**GIVEN EXERCISE:**
Extract the lines of the material below, beginning with the first and ending with the line that holds "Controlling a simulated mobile". Skip every picture.

**DATASET ROWS:**
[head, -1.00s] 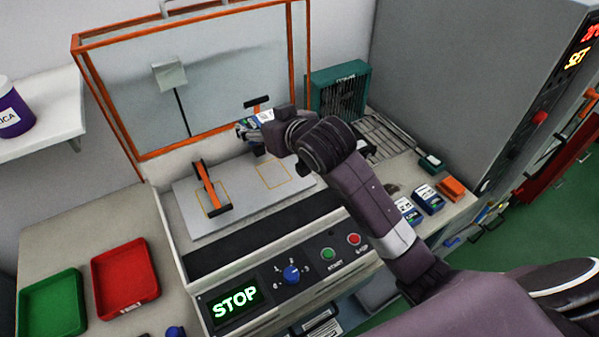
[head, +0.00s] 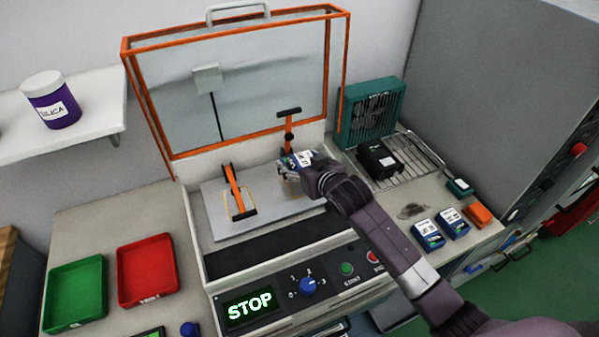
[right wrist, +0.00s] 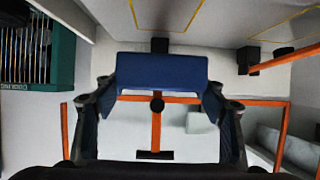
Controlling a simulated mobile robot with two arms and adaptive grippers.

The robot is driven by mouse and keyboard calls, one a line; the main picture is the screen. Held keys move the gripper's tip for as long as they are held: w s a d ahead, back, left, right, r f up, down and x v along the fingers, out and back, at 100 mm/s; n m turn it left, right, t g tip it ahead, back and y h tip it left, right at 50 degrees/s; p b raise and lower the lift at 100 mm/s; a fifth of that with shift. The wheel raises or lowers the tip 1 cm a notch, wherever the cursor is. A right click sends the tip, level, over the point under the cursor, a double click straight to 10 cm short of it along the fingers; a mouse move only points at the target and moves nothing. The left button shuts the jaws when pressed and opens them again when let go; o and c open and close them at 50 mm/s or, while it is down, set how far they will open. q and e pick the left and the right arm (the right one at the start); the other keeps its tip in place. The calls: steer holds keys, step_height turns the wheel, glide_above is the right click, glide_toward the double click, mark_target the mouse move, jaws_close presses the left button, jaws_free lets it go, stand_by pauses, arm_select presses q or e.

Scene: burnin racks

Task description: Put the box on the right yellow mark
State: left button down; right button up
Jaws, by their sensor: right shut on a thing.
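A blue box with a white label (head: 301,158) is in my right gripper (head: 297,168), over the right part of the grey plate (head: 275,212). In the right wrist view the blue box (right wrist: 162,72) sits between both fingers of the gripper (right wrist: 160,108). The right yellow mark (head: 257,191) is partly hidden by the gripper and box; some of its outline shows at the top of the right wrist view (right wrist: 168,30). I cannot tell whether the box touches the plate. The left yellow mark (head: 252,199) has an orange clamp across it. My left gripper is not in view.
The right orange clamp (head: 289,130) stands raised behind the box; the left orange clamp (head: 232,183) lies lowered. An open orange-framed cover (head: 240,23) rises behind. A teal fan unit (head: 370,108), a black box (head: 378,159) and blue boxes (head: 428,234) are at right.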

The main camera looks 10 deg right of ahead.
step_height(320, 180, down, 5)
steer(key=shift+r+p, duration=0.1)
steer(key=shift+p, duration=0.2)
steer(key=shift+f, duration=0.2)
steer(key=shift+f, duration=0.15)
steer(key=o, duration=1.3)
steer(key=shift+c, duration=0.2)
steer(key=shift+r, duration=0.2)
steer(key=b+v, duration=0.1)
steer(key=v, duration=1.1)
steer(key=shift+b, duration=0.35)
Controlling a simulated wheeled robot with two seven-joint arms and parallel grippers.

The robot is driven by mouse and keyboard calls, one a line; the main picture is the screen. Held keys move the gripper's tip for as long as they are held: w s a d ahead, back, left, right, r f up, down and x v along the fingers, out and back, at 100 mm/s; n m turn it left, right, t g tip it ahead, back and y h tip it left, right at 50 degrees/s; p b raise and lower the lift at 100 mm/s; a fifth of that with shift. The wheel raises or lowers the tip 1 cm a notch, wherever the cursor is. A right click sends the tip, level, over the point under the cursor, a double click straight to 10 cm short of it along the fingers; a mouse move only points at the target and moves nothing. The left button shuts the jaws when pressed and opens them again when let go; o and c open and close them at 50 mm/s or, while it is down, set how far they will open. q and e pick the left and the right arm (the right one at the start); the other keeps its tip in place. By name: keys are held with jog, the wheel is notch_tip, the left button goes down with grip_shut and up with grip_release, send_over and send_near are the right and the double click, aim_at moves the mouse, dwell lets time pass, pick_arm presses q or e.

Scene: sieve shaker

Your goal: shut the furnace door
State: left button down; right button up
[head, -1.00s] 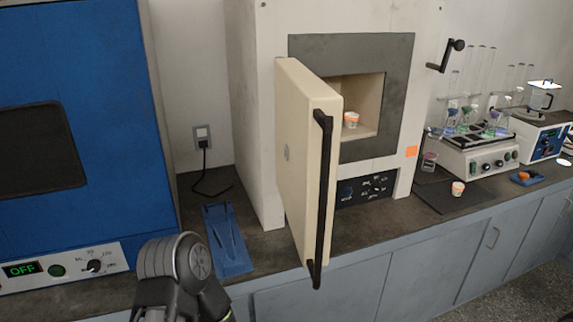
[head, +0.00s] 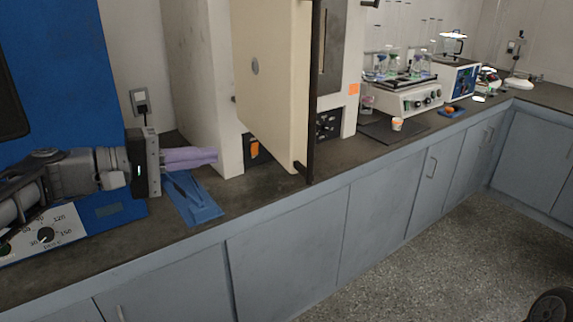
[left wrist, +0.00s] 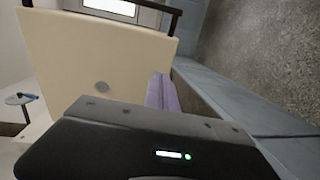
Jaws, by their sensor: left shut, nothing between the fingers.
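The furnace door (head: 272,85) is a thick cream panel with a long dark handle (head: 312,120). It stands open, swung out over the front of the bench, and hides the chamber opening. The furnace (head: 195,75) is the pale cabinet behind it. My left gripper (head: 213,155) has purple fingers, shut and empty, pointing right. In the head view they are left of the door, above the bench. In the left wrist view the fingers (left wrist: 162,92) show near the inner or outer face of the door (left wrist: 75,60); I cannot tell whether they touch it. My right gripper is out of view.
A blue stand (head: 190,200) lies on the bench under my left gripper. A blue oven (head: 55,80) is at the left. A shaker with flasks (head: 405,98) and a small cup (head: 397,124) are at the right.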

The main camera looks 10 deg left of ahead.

**CORRECT RESULT:**
[head, -1.00s] 
[head, +0.00s] 
[right wrist, +0.00s] 
Controlling a simulated mobile robot with two arms and adaptive grippers.

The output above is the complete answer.